Fines intended to reduce false alarms

The city expects to spend more than $750,000 this year alone on false calls.

McKenna Ewen

The Minneapolis City Council hopes to free up police for more patrols and faster response times by cracking down on an alarming problem.

False burglar alarms in Minneapolis, which keep police from other work, have decreased steadily since 2002, but the city hopes to quicken the decline by increasing fines.

“If the amount of false burglar alarms were reduced, we would be more available Ö to handle 911 calls for service or be proactively looking for situations that need law enforcement intervention,” Minneapolis Police spokeswoman Lt. Amelia Huffman said.
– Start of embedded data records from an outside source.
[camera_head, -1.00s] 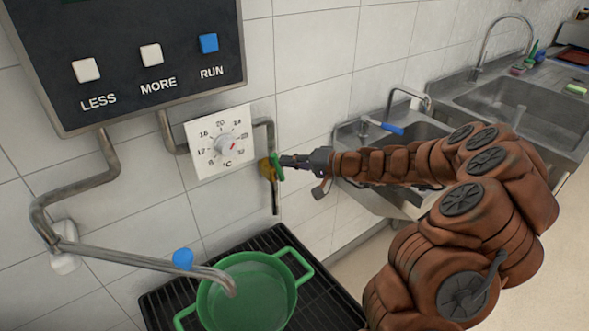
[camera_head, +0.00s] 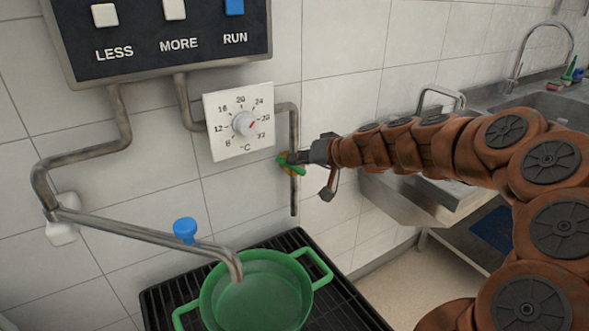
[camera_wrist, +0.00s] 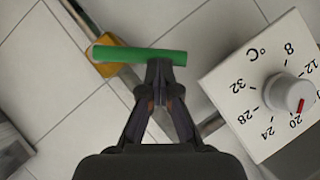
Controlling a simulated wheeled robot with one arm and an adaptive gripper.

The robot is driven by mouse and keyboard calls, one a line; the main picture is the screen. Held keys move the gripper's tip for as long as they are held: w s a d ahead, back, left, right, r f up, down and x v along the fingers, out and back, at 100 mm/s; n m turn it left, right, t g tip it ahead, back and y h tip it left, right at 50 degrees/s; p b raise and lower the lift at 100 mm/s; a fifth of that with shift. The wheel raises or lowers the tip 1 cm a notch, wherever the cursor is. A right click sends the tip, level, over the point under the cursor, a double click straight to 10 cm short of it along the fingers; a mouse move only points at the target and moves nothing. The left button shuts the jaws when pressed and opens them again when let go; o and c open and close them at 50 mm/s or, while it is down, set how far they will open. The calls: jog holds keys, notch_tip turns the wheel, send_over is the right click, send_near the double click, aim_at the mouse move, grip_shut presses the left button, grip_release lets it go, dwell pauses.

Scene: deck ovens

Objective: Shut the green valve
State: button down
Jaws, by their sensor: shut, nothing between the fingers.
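The green valve handle (camera_head: 285,157) is a flat bar on a yellow valve body (camera_wrist: 103,62). It sits on the grey pipe that drops below the dial. In the wrist view the green handle (camera_wrist: 130,55) lies at a slant across the pipe. My gripper (camera_head: 298,158) is shut with nothing between its fingers. In the wrist view the tips of my gripper (camera_wrist: 159,66) are against or very close to the handle, right of its middle. Contact itself is hard to tell.
The temperature dial (camera_head: 241,123) is just left of the valve. A control panel (camera_head: 160,40) hangs above. A sink (camera_head: 415,195) stands at the right.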

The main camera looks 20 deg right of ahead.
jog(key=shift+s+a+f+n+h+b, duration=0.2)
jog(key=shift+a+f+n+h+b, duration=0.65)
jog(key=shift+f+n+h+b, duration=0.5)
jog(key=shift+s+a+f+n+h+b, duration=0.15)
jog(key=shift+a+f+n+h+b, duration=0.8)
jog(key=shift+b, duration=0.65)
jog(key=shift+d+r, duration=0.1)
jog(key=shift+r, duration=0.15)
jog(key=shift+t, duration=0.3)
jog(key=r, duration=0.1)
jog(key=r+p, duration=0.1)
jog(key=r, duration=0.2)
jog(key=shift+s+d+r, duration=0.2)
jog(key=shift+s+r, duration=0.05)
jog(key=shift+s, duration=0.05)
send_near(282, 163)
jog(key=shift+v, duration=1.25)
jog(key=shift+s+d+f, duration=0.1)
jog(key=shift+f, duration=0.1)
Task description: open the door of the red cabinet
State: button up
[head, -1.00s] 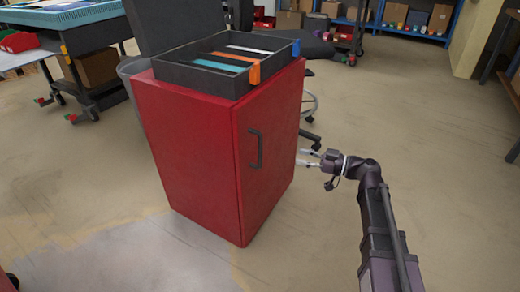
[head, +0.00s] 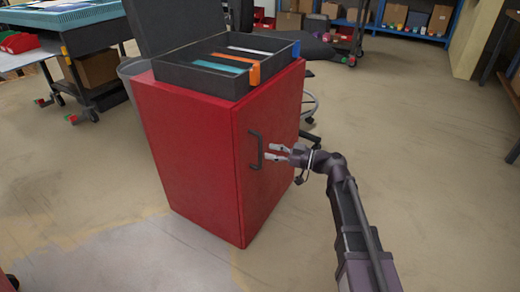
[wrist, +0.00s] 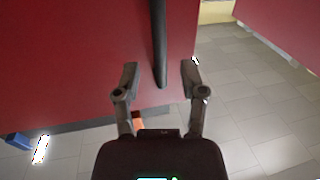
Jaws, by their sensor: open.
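The red cabinet (head: 190,150) stands on the floor in the middle of the head view. Its door (head: 272,165) is on the right-hand face and looks shut. A dark upright bar handle (head: 256,150) is on the door. My gripper (head: 268,153) is open and points at the handle from the right, very near it. In the wrist view the handle (wrist: 159,45) comes down from the top to between the two open fingers of my gripper (wrist: 160,75). I cannot tell whether a finger touches it.
A black open case (head: 205,78) with coloured strips lies on the cabinet top. A chair base (head: 308,140) shows behind the cabinet. A workbench (head: 75,50) stands at the back left. The floor to the right (head: 430,150) is clear.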

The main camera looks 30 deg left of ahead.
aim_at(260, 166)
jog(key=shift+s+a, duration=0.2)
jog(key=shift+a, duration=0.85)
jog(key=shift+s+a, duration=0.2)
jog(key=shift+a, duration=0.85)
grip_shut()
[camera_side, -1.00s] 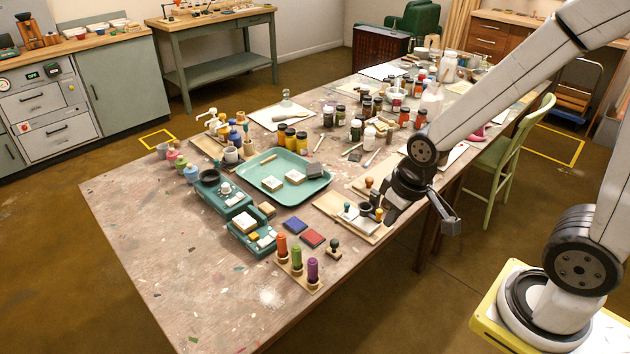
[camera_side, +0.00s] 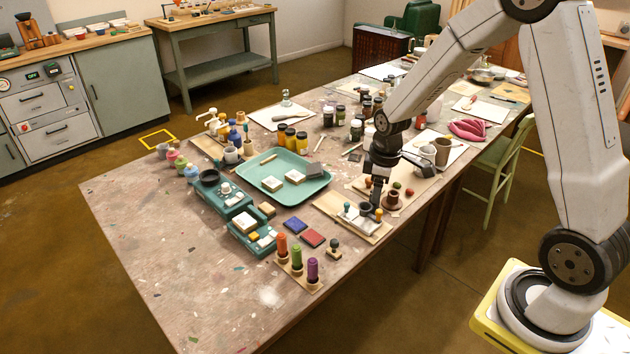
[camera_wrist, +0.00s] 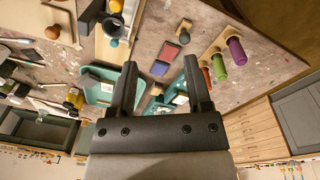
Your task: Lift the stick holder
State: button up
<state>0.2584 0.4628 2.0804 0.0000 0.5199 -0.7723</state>
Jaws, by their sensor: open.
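The stick holder (camera_side: 284,268) is a small wooden strip near the front edge of the table. It bears three upright sticks: orange (camera_side: 282,246), green (camera_side: 297,257) and purple (camera_side: 313,270). In the wrist view the purple stick (camera_wrist: 237,50) and its neighbours show at the right, beyond the right finger. My gripper (camera_side: 376,200) points down above the wooden boards, behind and to the right of the holder, well apart from it. In the wrist view my gripper (camera_wrist: 160,68) is open, with nothing between its fingers.
A board (camera_side: 325,203) with small knobbed tools lies just below my gripper. A red pad (camera_side: 313,239), a blue pad (camera_side: 295,224) and a dark-knobbed stamp (camera_side: 333,248) lie near the holder. Teal boxes (camera_side: 238,244) stand left of it. The table's front left is clear.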

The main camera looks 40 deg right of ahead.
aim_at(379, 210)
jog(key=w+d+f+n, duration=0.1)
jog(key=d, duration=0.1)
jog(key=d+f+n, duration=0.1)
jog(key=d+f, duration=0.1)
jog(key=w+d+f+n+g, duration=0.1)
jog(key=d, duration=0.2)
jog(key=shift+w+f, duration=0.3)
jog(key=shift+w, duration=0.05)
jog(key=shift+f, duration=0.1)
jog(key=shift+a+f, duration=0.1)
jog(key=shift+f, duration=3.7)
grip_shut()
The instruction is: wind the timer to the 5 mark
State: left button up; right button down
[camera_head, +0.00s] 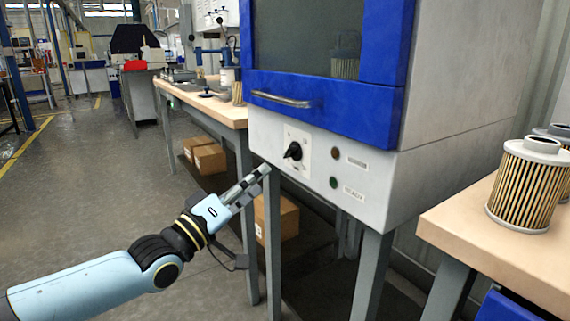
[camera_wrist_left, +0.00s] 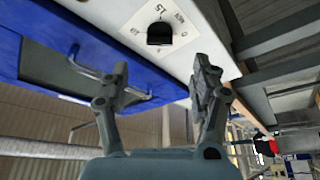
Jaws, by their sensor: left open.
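The timer is a black knob (camera_head: 293,151) on a white dial plate (camera_head: 304,139), low on the front of a grey and blue cabinet (camera_head: 400,170). In the left wrist view the knob (camera_wrist_left: 160,33) sits beyond and between the fingertips, with printed marks on the plate (camera_wrist_left: 137,20) around it. The mark it points to is too small to tell. My left gripper (camera_head: 264,171) is open and empty, below and left of the knob in the head view, apart from it. The left wrist view shows both its fingers (camera_wrist_left: 161,78) spread. My right gripper is not in view.
A dark red lamp (camera_head: 335,153) and a green lamp (camera_head: 333,182) marked READY are right of the dial. A metal door handle (camera_head: 281,100) sticks out above it. A pleated filter cartridge (camera_head: 527,185) stands on the right bench (camera_head: 500,245). Cardboard boxes (camera_head: 209,158) lie below.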

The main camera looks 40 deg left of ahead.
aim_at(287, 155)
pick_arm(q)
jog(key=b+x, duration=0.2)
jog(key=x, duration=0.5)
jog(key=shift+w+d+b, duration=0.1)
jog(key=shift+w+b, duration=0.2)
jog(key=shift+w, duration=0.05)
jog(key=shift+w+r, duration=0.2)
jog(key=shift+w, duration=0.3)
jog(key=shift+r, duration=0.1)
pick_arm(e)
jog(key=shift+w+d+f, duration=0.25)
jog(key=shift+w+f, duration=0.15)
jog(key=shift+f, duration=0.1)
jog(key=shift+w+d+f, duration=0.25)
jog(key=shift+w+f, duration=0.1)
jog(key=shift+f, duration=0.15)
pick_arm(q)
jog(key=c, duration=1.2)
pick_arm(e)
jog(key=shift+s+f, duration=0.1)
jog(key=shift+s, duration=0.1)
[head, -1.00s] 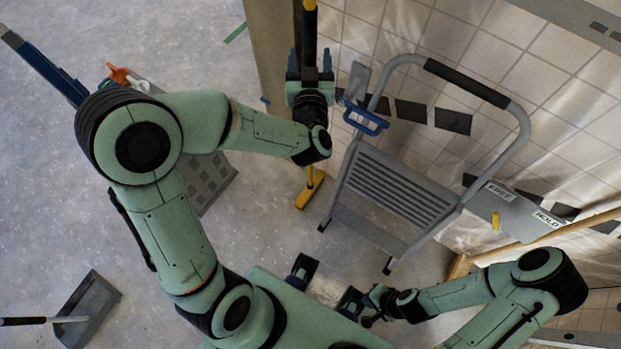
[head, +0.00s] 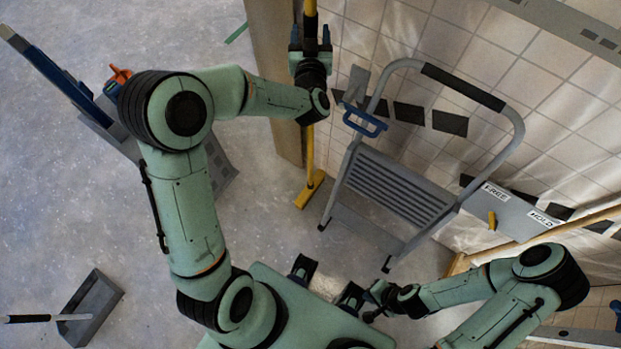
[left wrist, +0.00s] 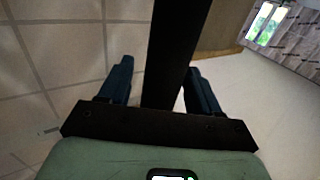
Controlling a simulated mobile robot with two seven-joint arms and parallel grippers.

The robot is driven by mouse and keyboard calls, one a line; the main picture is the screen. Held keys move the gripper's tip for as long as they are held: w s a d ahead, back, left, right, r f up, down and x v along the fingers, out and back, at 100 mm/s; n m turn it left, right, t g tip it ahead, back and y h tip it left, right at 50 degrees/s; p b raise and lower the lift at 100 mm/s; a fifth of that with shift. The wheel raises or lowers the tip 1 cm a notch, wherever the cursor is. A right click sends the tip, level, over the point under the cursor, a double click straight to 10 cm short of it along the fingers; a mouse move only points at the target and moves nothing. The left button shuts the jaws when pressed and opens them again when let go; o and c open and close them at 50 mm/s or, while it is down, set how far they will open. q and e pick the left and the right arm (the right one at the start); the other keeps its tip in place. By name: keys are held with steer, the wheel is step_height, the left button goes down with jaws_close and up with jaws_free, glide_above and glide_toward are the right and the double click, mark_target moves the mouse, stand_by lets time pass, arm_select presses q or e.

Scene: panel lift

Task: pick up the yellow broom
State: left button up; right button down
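The yellow broom (head: 309,155) stands by the wall edge in the head view, with its yellow head (head: 310,190) low near the step stool. The upper part of its handle is black. My left gripper (head: 311,42) is at this black part, with one blue finger on each side. In the left wrist view the black handle (left wrist: 168,50) runs between the fingers (left wrist: 160,85). A gap shows on the left side of the handle; the right finger is close to it. The fingers look open around the handle. My right gripper (head: 370,308) is low at the centre right, away from the broom; its fingers are unclear.
A grey step stool (head: 400,190) with a blue hook-like part stands right of the broom. A brown post or panel edge (head: 270,60) is just left of the handle. A dustpan (head: 90,305) lies at lower left. A blue-handled item (head: 50,70) and a wooden pole (head: 550,238) also show.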

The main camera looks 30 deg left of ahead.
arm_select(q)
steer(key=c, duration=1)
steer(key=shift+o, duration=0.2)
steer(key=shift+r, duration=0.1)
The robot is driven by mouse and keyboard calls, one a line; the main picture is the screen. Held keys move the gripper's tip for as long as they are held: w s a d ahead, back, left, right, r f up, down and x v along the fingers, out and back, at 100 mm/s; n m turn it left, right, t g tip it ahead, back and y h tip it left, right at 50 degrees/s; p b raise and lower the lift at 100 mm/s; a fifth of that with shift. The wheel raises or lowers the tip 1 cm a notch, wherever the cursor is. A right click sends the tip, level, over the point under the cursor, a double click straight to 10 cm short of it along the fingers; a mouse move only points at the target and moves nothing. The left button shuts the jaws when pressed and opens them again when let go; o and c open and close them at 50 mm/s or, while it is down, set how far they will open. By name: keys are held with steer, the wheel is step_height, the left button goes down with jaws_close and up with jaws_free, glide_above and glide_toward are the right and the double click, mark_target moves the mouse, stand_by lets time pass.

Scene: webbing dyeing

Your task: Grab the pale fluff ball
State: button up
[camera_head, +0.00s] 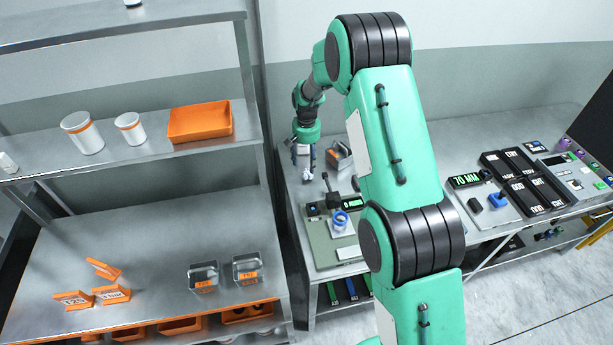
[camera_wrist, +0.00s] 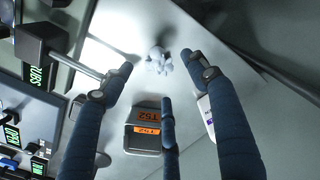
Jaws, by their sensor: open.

“We believe that increasing the penalties associated with false alarms will hopefully have a corresponding decrease in the number of those alarms,” City Regulatory Services Director Burt Osborne said.

In 2006, 93 percent of the burglar alarms that Minneapolis police received, or 15,628, were false. That same year, the city issued 9,887 fines to anyone with more than two offenses, with exemptions made for special circumstances like bad weather and power outages.

The change would allow the city to fine $30 for a first offense, $100 for a second and $100 more for each additional offense in a year. With City Council approval Friday and Mayor R.T. Rybak’s signature, the ordinance would take effect as soon as April 23.

Along with the first-time $30 educational fee, residents are registered with the city and supplied with educational materials to help prevent future false alarms.

University police have also expressed concerns regarding false alarms. Alarms involving on-campus facilities are processed directly through the on-campus department.

University Police Deputy Chief Steve Johnson said it is an “issue,” and the department just started tracking the frequency of false alarms on campus.

“False alarms for any police department are draining resources that could be better used,” Johnson said.

“People begin to change behavior after they’re held accountable,” Ricardo Cervantes, deputy director of Licenses and Consumer Services for the city, said.

First Ward Councilman Paul Ostrow said offenders, not taxpayers, should pay the costs, which the city expects will be $758,637 this year alone.

“This is an expense from a system that should be borne by those that have the system,” he said.

Opponents argue that the increased fines are unfair to first-time offenders. They also argue that residents might avoid fines by turning off their alarm systems.

With some security systems, business owners must call in the false alarm to police authorities. Increased fines could make business owners more hesitant to place those calls.

Purple Onion Café manager Pat Weinberg was skeptical of the plan. He said that the city needs to focus on people who are constantly breaking into places, rather than those reporting crimes.

“Now they’re going to start penalizing us, and what we’re going to do is stop calling them and take it into our own hands,” he said. “Well, that’s my opinion, at least.”